-- start of DATA PROVIDED --

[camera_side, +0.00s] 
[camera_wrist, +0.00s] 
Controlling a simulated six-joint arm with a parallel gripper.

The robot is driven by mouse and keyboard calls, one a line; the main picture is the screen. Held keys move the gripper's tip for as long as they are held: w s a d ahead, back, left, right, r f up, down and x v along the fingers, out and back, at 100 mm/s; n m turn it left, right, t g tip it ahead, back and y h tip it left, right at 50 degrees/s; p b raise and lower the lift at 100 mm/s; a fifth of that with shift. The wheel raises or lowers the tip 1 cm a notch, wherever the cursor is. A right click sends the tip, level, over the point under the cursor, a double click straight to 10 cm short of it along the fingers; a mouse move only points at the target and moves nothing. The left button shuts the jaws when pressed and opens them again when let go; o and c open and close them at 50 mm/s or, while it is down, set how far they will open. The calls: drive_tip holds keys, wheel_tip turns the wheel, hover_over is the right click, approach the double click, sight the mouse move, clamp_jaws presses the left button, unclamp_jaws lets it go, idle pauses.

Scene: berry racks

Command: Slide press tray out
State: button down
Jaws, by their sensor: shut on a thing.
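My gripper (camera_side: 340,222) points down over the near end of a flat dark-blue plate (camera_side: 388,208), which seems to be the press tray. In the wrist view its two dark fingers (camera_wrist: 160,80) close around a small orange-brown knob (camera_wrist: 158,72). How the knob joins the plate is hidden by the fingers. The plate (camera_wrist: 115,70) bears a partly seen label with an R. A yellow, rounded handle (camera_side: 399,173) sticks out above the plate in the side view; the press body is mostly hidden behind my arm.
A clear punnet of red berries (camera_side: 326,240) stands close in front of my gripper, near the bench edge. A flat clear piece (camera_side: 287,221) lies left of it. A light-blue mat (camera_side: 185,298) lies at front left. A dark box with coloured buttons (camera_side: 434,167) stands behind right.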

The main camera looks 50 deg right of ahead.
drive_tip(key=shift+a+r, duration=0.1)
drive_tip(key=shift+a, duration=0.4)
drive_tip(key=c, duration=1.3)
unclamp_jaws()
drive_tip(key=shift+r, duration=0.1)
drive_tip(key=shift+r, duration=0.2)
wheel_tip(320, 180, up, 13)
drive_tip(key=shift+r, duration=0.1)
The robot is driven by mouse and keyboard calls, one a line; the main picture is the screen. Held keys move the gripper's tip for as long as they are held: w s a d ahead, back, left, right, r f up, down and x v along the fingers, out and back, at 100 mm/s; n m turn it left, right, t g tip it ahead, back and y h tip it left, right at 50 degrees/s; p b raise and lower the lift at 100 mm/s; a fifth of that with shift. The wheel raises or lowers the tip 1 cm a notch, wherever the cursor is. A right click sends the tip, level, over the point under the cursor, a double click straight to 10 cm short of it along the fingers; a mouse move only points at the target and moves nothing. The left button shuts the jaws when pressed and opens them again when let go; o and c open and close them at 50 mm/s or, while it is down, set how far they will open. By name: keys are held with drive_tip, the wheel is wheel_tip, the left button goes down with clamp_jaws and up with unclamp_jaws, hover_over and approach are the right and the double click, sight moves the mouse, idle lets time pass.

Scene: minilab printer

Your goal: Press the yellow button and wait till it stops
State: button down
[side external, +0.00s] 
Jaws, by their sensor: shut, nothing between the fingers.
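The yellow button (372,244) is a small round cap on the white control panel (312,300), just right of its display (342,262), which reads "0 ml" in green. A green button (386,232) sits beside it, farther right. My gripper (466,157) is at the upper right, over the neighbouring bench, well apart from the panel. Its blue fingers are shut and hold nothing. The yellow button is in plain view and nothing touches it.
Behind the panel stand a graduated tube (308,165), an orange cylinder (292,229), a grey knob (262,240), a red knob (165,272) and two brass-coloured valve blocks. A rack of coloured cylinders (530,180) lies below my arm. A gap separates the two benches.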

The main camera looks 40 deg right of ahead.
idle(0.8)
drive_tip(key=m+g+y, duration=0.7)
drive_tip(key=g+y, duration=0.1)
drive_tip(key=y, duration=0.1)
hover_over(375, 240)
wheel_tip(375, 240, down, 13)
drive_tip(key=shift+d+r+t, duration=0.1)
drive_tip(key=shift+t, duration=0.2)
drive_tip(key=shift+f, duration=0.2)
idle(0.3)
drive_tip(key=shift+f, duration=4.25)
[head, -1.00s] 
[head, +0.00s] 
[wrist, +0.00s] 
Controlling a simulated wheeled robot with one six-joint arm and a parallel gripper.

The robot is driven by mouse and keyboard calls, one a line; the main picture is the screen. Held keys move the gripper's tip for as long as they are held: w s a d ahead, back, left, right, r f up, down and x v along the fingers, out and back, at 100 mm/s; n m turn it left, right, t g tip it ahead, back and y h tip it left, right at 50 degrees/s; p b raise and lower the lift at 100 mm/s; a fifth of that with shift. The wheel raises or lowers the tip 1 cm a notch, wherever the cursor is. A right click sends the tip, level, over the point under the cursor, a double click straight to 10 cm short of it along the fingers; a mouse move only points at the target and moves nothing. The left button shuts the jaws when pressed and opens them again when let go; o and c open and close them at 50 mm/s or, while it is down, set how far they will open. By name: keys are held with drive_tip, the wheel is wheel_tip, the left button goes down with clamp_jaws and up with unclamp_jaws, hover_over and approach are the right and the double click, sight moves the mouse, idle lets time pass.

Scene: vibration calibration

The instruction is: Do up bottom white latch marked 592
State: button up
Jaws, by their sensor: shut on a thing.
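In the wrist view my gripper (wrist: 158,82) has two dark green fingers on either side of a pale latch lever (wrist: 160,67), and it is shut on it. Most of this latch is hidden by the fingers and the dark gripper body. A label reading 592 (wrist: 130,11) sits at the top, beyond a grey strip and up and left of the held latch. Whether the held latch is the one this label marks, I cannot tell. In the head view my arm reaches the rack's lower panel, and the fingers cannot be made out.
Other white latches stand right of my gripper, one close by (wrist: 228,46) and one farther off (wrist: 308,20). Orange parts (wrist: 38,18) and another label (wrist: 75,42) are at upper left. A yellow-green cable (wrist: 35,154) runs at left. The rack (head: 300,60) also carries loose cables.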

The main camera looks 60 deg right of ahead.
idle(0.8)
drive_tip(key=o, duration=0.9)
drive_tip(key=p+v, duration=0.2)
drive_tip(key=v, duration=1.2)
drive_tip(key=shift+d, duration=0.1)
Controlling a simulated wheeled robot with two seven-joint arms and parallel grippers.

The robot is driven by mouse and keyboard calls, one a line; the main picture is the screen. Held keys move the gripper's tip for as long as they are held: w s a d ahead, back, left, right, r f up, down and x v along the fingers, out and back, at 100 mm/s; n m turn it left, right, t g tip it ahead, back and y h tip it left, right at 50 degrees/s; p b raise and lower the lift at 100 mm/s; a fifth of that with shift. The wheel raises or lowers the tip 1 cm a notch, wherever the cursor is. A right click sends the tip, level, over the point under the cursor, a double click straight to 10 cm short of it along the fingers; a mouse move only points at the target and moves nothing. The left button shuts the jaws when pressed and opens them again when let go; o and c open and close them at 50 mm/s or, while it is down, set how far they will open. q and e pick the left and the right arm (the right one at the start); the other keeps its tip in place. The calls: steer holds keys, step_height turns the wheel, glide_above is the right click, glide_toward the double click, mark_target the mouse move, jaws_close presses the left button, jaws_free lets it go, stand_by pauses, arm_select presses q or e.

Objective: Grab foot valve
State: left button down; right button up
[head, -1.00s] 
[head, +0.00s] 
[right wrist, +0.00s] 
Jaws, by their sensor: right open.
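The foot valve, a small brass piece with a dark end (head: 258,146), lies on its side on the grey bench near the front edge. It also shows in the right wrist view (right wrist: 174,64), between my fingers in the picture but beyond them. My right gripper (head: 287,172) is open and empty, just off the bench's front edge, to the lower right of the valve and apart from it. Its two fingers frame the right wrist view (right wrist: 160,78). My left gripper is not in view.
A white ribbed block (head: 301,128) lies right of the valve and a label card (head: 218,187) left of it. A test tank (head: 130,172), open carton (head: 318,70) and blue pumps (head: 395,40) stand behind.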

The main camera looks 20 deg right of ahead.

-- end of DATA PROVIDED --

» DESCRIPTION OF THE TASK
Set down exactly what runs from the line with "Objective: Grab foot valve" to the last line of the data above, including both of those lines and no others.

» CORRECT ANSWER
Objective: Grab foot valve
State: left button down; right button up
[head, -1.00s] 
[head, +0.00s] 
[right wrist, +0.00s] 
Jaws, by their sensor: right open.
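The foot valve, a small brass piece with a dark end (head: 258,146), lies on its side on the grey bench near the front edge. It also shows in the right wrist view (right wrist: 174,64), between my fingers in the picture but beyond them. My right gripper (head: 287,172) is open and empty, just off the bench's front edge, to the lower right of the valve and apart from it. Its two fingers frame the right wrist view (right wrist: 160,78). My left gripper is not in view.
A white ribbed block (head: 301,128) lies right of the valve and a label card (head: 218,187) left of it. A test tank (head: 130,172), open carton (head: 318,70) and blue pumps (head: 395,40) stand behind.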

The main camera looks 20 deg right of ahead.

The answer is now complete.